Tencent warns China’s regulatory crackdown on internet companies isn’t over yet

OSTN Staff

Tencent
Tencent’s booth at the World Artificial Intelligence Conference in Shanghai, China, July 7, 2021.

Tencent warned on its second-quarter earnings call that China’s regulatory crackdown on internet companies will continue, as Asian tech stocks stumbled again after a series of volatile weeks.

“We should expect in the future, in the near future, more regulations should be coming,” Martin Lau, Tencent’s president said on the call. “This should be expected because the regulation has been actually quite loose over an industry like the internet, considering its size and the importance.”

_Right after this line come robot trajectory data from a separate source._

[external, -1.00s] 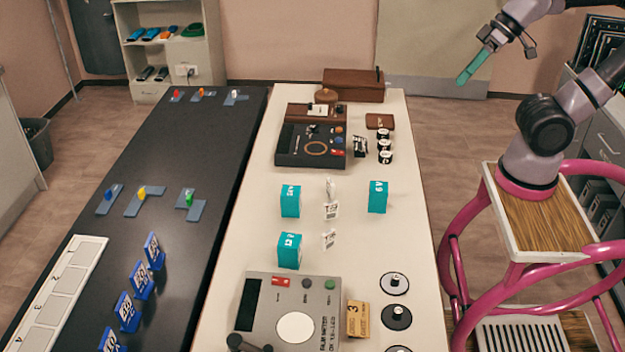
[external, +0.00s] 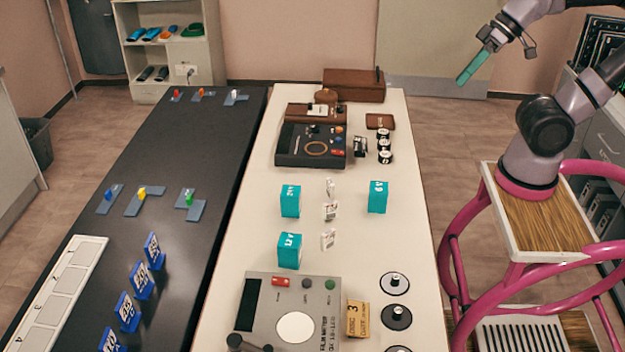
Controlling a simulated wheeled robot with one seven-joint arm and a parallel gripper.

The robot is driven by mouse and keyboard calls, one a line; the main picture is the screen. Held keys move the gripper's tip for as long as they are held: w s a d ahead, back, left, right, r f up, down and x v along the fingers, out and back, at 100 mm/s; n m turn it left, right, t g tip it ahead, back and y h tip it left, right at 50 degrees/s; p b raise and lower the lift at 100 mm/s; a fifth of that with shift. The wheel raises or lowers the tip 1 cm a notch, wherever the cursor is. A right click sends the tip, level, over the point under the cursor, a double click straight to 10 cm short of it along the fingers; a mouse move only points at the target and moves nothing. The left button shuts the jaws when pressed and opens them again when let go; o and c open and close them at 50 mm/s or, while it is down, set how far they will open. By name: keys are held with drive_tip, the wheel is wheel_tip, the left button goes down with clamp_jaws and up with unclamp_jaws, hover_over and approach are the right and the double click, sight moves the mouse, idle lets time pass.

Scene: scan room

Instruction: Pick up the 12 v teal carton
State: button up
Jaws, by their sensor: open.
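Three teal cartons stand on the white table. The one nearest the camera (external: 289,252) has a white label that looks like 12V. The carton behind it (external: 290,203) looks marked 24V, and the one to the right (external: 377,198) looks marked 6V. The labels are small and hard to read. My gripper (external: 496,68) is at the upper right, raised and well away from the cartons, to the right of the table.
Small white tags (external: 330,211) stand between the cartons. A grey meter (external: 262,312) sits in front of the near carton, with a small tan block (external: 357,319) beside it. A dark device (external: 310,148) stands behind. Round black weights (external: 396,316) line the right edge.

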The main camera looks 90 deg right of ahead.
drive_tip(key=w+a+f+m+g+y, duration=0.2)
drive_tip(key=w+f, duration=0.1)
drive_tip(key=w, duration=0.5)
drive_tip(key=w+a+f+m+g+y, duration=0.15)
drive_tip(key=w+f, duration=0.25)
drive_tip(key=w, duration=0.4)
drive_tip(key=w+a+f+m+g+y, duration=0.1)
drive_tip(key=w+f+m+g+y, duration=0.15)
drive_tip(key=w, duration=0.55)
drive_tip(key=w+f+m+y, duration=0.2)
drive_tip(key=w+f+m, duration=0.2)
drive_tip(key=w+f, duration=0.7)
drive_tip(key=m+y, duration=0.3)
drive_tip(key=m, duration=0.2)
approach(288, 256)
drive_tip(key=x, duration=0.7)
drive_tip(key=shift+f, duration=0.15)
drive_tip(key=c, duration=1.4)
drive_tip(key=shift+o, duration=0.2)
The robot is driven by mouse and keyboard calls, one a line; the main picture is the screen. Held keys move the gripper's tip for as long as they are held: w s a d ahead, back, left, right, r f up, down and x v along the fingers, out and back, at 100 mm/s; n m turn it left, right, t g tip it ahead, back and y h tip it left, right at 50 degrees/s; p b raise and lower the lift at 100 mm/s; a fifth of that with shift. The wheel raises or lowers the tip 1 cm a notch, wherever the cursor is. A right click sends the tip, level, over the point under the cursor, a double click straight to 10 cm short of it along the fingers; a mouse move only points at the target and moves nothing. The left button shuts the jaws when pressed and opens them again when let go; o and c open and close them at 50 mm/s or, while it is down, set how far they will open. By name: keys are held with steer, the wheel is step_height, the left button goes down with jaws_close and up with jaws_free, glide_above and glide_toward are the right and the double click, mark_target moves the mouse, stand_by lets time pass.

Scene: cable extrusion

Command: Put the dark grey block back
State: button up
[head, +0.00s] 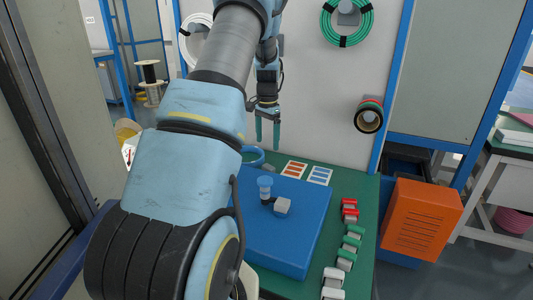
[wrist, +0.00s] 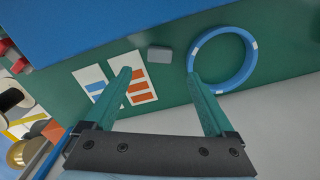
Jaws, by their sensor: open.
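A small grey block (wrist: 158,54) lies on the green tabletop between the printed cards and the blue ring in the wrist view. My gripper (head: 267,141) hangs fingers down near the back wall, above the table. In the wrist view my gripper (wrist: 159,76) is open, with nothing between its green fingers; the block appears just beyond the gap between the tips.
Red, green and white-topped blocks (head: 346,253) line the right edge. An orange box (head: 418,222) stands right of the table.

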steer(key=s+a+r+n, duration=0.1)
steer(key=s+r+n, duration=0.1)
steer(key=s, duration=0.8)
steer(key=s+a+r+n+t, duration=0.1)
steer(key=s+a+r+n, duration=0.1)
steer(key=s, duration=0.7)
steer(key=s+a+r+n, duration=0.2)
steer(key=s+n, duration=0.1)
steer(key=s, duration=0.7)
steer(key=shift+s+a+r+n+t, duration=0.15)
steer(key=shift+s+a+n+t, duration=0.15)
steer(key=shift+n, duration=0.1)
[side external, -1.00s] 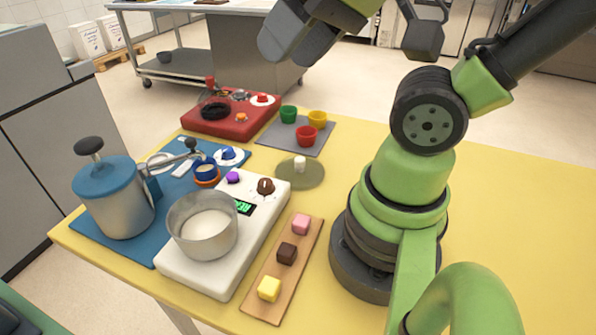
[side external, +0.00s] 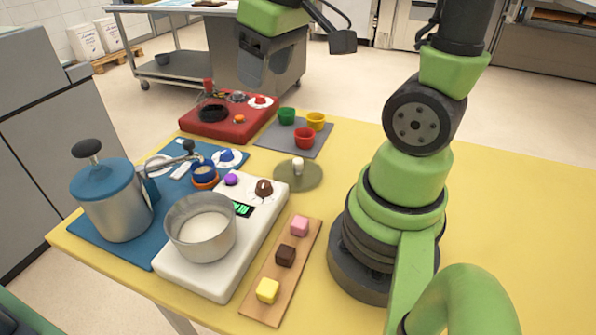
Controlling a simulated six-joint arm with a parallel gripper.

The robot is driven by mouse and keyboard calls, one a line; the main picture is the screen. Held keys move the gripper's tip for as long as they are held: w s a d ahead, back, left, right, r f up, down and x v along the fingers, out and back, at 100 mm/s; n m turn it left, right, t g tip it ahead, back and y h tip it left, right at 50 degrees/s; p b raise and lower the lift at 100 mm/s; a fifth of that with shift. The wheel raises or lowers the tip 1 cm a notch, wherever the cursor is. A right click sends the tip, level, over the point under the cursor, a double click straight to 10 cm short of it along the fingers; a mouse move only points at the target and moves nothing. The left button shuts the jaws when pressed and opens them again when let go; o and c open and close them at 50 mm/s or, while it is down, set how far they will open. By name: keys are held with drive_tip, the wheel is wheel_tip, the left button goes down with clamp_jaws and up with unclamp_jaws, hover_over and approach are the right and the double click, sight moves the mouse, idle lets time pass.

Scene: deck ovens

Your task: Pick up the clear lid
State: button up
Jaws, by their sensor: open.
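The clear lid (side external: 298,175) is a see-through round disc with a small pale knob, lying flat on the yellow table between the grey mat and the wooden board. My gripper (side external: 262,80) is open and points down at the top of the side external view. It is high above the table, well apart from the lid, and shows against the steel bench behind. Nothing is seen between its fingers.
A white scale (side external: 215,275) bears a metal pot (side external: 201,245) left of the lid. A wooden board (side external: 263,312) with cubes lies in front. Coloured cups stand on a grey mat (side external: 266,137). A red unit (side external: 215,129) is behind.

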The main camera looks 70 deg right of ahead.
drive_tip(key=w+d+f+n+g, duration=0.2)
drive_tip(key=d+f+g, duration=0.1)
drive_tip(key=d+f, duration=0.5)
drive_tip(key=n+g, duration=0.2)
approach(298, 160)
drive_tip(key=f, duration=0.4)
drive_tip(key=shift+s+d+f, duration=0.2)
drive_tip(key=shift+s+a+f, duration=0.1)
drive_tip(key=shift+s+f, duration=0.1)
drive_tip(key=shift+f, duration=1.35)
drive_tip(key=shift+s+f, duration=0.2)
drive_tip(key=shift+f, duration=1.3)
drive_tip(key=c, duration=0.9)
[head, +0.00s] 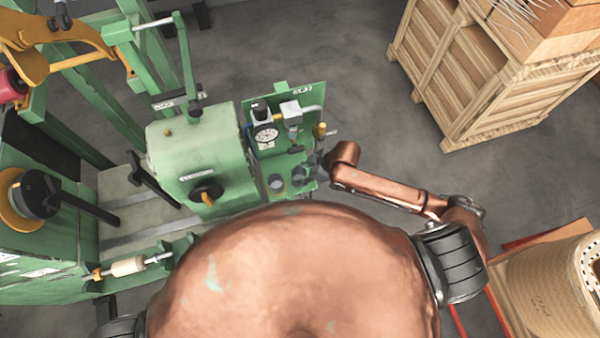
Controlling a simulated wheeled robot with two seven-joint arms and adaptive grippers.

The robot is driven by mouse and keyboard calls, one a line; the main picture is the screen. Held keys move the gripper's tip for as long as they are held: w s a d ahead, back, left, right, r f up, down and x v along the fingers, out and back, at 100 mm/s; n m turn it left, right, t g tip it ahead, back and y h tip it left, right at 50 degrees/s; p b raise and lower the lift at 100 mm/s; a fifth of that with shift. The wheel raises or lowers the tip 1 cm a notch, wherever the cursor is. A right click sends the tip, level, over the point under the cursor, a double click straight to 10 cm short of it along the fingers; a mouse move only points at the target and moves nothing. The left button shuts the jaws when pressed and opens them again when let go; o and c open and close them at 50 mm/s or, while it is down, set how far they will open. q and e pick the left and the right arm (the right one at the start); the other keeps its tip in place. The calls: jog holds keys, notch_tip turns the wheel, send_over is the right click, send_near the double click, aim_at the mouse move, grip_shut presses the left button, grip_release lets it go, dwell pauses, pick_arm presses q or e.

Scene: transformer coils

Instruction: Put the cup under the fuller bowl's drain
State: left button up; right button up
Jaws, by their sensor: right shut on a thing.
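A green panel (312,98) on the green machine carries an air unit with a round gauge (265,136) and a silver-grey block (291,112). The bowls, their fill levels and drains cannot be made out from above. My right gripper (312,166) reaches in from the right beside the panel's lower right part, with its dark fingers shut on something small. Two small grey round shapes, one at left (276,183) and one by the fingers (298,178), show at the panel's lower part. I cannot tell which is the cup. My left gripper is out of view.
The green machine housing (195,150) with a black knob stands just left of the panel. A wooden crate (470,80) stands at the back right, and a large coil (550,285) at the lower right. Grey floor (370,100) is open between the panel and the crate.

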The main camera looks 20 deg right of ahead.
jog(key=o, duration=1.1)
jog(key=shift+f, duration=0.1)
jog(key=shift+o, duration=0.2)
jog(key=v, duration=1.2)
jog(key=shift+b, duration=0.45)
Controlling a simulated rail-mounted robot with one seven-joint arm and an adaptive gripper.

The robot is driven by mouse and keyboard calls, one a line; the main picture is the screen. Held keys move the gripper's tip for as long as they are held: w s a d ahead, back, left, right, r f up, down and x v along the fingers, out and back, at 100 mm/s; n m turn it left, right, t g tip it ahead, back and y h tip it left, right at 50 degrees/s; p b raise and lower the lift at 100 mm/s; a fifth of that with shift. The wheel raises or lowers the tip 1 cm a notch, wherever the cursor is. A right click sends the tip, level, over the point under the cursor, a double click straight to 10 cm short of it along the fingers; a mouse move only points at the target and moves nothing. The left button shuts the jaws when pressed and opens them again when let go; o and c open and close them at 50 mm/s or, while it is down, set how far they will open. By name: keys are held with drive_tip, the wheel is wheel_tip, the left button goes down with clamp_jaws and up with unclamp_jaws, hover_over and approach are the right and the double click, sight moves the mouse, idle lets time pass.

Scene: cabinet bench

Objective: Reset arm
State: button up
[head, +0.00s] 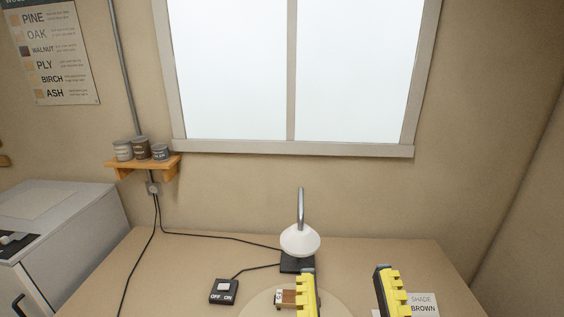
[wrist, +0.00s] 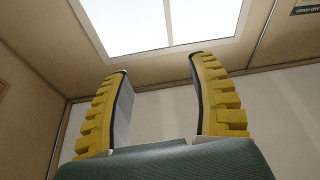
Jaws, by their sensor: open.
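My gripper (head: 345,285) shows at the bottom of the head view, with its two yellow ribbed fingers upright and wide apart. It is open, and nothing shows between the fingers. In the wrist view my gripper (wrist: 158,85) also has its fingers spread, with the wall and window behind them. The rest of my arm is out of the head view. In that view the left finger stands in front of part of a small brown and white block (head: 287,298) on the bench.
The bench (head: 190,260) carries a white-shaded lamp (head: 300,240), an OFF/ON switch box (head: 224,290) with a cable, and a SHADE BROWN card (head: 424,303) partly behind the right finger. A grey machine (head: 60,230) stands left. A window (head: 290,70) and a shelf with cans (head: 143,160) are behind.

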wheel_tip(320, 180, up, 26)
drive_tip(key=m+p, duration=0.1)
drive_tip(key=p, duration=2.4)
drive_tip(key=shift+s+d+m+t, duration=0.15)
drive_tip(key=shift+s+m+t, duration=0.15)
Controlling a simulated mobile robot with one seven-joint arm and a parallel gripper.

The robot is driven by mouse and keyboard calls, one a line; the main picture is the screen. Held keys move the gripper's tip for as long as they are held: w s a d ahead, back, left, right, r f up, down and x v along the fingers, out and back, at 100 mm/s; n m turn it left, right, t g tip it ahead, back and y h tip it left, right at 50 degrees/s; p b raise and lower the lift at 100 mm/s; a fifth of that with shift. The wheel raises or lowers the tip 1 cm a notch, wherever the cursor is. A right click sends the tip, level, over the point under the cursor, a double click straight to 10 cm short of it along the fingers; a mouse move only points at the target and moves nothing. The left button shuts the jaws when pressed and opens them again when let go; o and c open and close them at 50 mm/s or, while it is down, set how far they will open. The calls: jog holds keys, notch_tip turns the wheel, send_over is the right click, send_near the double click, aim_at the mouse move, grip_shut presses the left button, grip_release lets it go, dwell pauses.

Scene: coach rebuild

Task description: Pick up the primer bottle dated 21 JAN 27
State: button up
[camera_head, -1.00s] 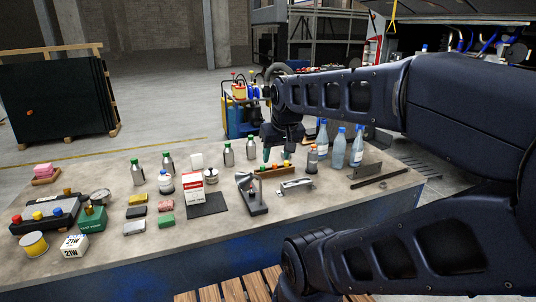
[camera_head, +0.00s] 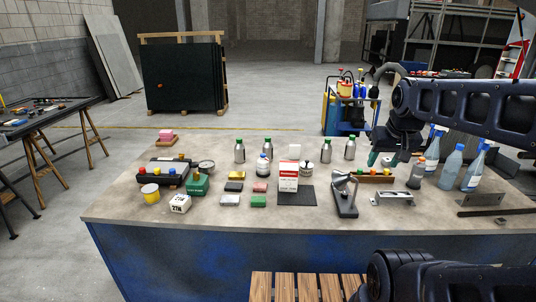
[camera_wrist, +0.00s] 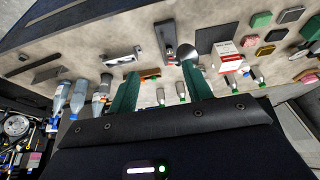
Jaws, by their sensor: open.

Lau asserted the tightening regulations weren’t an attempt by the Chinese government to squash the industry. Instead, he framed them as a way to identify and correct issues, and to enforce social responsibility and fair behaviour among companies.

“The government does recognize the importance on the economic side and social side of the internet industry and also the contribution of the industry to global competitiveness,” he added, before saying Tencent would be able to comply with the new rules.

According to Lau, a similar tightening of regulations could also hit European and US tech firms soon, and China was simply ahead of the curve.

China has been putting pressure on various key sectors, but especially tech and internet companies, in recent months by introducing and suggesting tighter regulations. Just this week, China’s State Administration for Market Regulation proposed a series of new rules that would clamp down on unfair competition between internet companies.

This came after the country published a five-year plan that named tech innovation, internet finance, education, and other sectors as industries that would see new regulations come into play.

Earlier this month, Tencent stock fell as much as 10% after a state-led media outlet criticised online gaming, describing it as “spiritual opium” and “electronic drugs,” which fueled investors’ fears of tighter regulations.

The developments have led to volatile trading in recent weeks. Alibaba’s Hong Kong-listed shares closed 5.54% lower on Thursday, and its US-listed shares were down 3.74% in pre-market trading on the New York Stock Exchange.

Tencent itself closed 3.44% down in Hong Kong, despite beating market expectations and posting a 29% jump in profit for the second quarter year-on-year to 42.6 billion renminbi ($6.6 billion).